--- Begin ---

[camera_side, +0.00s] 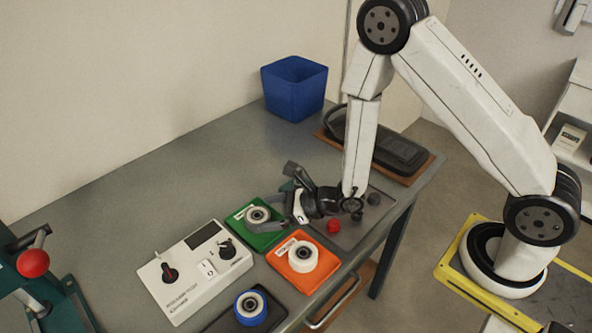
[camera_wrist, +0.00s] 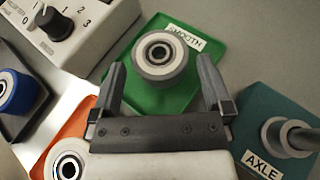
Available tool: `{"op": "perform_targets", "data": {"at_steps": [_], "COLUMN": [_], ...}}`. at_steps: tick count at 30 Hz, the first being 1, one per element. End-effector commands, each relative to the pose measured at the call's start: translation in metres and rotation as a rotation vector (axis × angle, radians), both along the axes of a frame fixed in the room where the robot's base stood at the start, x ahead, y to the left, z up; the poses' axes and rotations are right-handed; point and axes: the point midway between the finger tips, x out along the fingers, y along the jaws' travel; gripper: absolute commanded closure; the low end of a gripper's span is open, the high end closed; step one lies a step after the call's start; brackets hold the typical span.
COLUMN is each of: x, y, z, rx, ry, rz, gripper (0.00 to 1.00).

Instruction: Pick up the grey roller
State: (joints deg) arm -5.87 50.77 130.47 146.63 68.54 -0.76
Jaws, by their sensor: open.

--- End ---

Exercise description
Leave out the pictures and restate everything else word for word.

Task response
[camera_side, +0.00s] 
[camera_wrist, +0.00s] 
Available tool: `{"op": "perform_targets", "data": {"at_steps": [_], "COLUMN": [_], ...}}`. at_steps: tick count at 30 Hz, the first being 1, one per element. End-effector commands, each relative to the pose measured at the call's start: translation in metres and rotation as a rotation vector (axis × angle, radians), both along the axes of a frame fixed in the room where the robot's base stood at the start, x ahead, y to the left, z up; the poses' axes and rotations are right-handed; point and axes: the point midway between the finger tips, x out along the fingers, y along the jaws' travel; gripper: absolute commanded closure; the low end of a gripper's span is open, the high end closed; step one lies a step after the call's start; brackets hold the typical span.
COLUMN is each of: x, y, z, rx, ry, rz, gripper (0.00 to 1.00).

Instruction: Pick up the grey roller
State: (joints deg) arm -5.87 50.77 130.47 146.63 68.54 -0.76
Jaws, by their sensor: open.

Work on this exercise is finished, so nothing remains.